Join us for an outstanding night featuring visiting artist Kristina Warren and local phenom Jessica Keyes.
8pm doors 8:30pm show
$10-$20 Sliding Scale
Based in Providence, RI, Kristina Warren (kmwarren.org) is an artist working with acoustic, analog, and digital sound plus video. Previously a Fulbright US Scholar (MuseumsQuartier Vienna, 2023) and Visiting Assistant Professor of Electronic Music at Brown University (2017-21), Warren now maintains an active freelance schedule of performances, lectures, workshops, etc. Recent/upcoming events include Experimentik (Berlin), Infuse (Paris), MENGI (Reykjavik), New England Synth Fest (Boston), Microscope Gallery (NYC), and Fire Museums Presents (PHL).

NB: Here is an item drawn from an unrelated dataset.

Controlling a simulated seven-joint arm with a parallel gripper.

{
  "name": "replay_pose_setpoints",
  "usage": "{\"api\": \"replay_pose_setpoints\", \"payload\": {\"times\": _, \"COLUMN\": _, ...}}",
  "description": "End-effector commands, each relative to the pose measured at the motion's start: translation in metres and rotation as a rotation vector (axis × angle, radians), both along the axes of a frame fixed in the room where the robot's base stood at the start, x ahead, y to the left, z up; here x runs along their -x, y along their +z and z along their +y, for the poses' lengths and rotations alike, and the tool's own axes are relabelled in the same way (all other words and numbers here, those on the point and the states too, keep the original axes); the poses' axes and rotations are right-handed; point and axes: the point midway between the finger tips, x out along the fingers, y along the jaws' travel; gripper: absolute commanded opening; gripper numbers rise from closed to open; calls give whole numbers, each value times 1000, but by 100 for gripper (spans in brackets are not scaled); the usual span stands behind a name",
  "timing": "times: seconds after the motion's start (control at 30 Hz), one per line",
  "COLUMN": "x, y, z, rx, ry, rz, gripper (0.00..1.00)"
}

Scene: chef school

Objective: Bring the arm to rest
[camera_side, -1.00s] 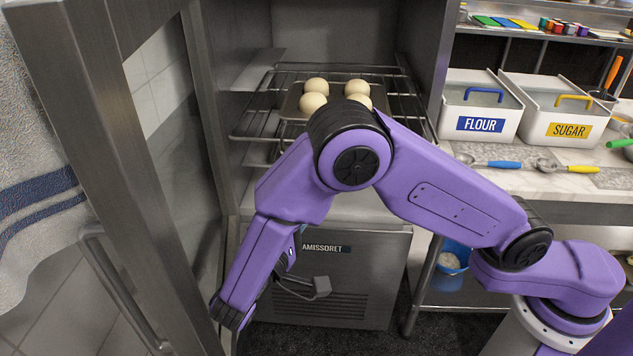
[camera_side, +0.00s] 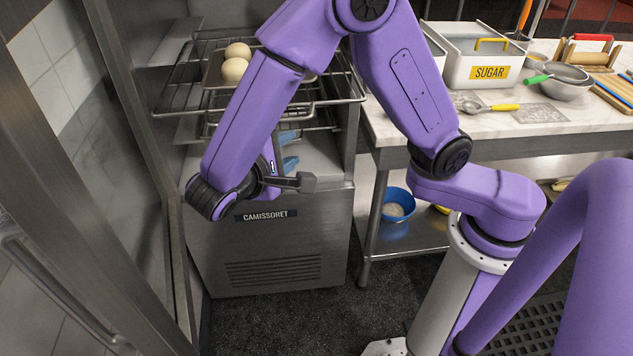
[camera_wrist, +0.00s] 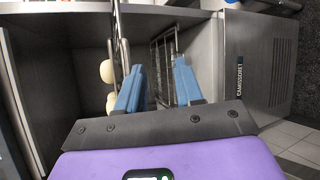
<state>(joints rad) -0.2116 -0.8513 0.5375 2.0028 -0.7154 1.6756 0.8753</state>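My gripper (camera_side: 290,150) is at the front of the open cabinet, just above the top of its lower panel and below the wire racks. Its two blue fingers are apart with nothing held between them, and they point into the cabinet. In the wrist view my gripper (camera_wrist: 159,78) also shows open, with racks beyond the fingers. My bent purple arm hides part of the cabinet in the side view.
Pale round balls (camera_side: 234,70) sit on a tray on the upper wire rack (camera_side: 335,92). The open door (camera_side: 115,150) stands at left. A counter (camera_side: 420,130) with a sugar bin (camera_side: 485,70) is at right. The dark floor (camera_side: 300,320) in front is clear.

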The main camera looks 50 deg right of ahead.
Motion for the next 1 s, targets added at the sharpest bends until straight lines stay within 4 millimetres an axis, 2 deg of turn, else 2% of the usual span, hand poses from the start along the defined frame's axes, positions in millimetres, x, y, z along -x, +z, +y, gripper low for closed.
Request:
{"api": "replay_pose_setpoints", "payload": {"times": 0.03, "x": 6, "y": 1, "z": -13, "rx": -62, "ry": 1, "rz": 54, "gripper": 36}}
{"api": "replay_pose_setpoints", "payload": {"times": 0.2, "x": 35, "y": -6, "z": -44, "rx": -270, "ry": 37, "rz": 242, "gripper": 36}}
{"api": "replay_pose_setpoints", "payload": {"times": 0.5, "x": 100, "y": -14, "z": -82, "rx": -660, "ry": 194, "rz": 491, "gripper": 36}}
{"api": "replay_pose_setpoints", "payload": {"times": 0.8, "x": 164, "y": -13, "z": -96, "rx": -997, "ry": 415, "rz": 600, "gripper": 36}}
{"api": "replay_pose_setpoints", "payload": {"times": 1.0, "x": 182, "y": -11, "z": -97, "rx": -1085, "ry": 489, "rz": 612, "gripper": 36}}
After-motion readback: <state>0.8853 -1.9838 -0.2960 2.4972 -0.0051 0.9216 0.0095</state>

Øresund (2025) is a recent composed/improvised work by Kristina Warren for concertina, modular analog system, and video. It traverses from blistering noise to ethereal harmony and beyond, placing recognizable musical elements in dialogue with unpredictable sonic experiments to explore an approachable form of experimentalism.
Jess Keyes is a Baltimore-based performer and composer exploring interdisciplinary music-making, ecstatic energy, and communion with the audience. She is a recipient of a 2024 Rubys Artist Award for her project Patien(t/ce), which explores the experience of chronic illness and disability through music for voice and synthesizer with wearable handmade controllers. Jess leads a 12-piece punk brass band called Bedlam Brass and co-organizes Mid-Atlantic Wilderness, a series of experimental improvised music.
Recent notable collaborations include Will the Great Water Remember, composed with Patrick McMinn for the National Aquarium. First a large-scale composition and performance for the Voyages series in 2022, Keyes and McMinn expanded the work into a permanent installation in the Harbor Wetlands, opening summer of 2024. In 2023, Keyes co-wrote and music directed The Gold Night, a full-length musical theater show for the Baltimore Rock Opera Society that explore themes of environmental conservation and economic pressures in the guise of an attack by a giant ice worm on the far north town of Dawson City during the Klondike Gold Rush.
Keyes holds Bachelor of Music in Saxophone and Masters of Music in Ethnomusicology degrees from the University of Alberta.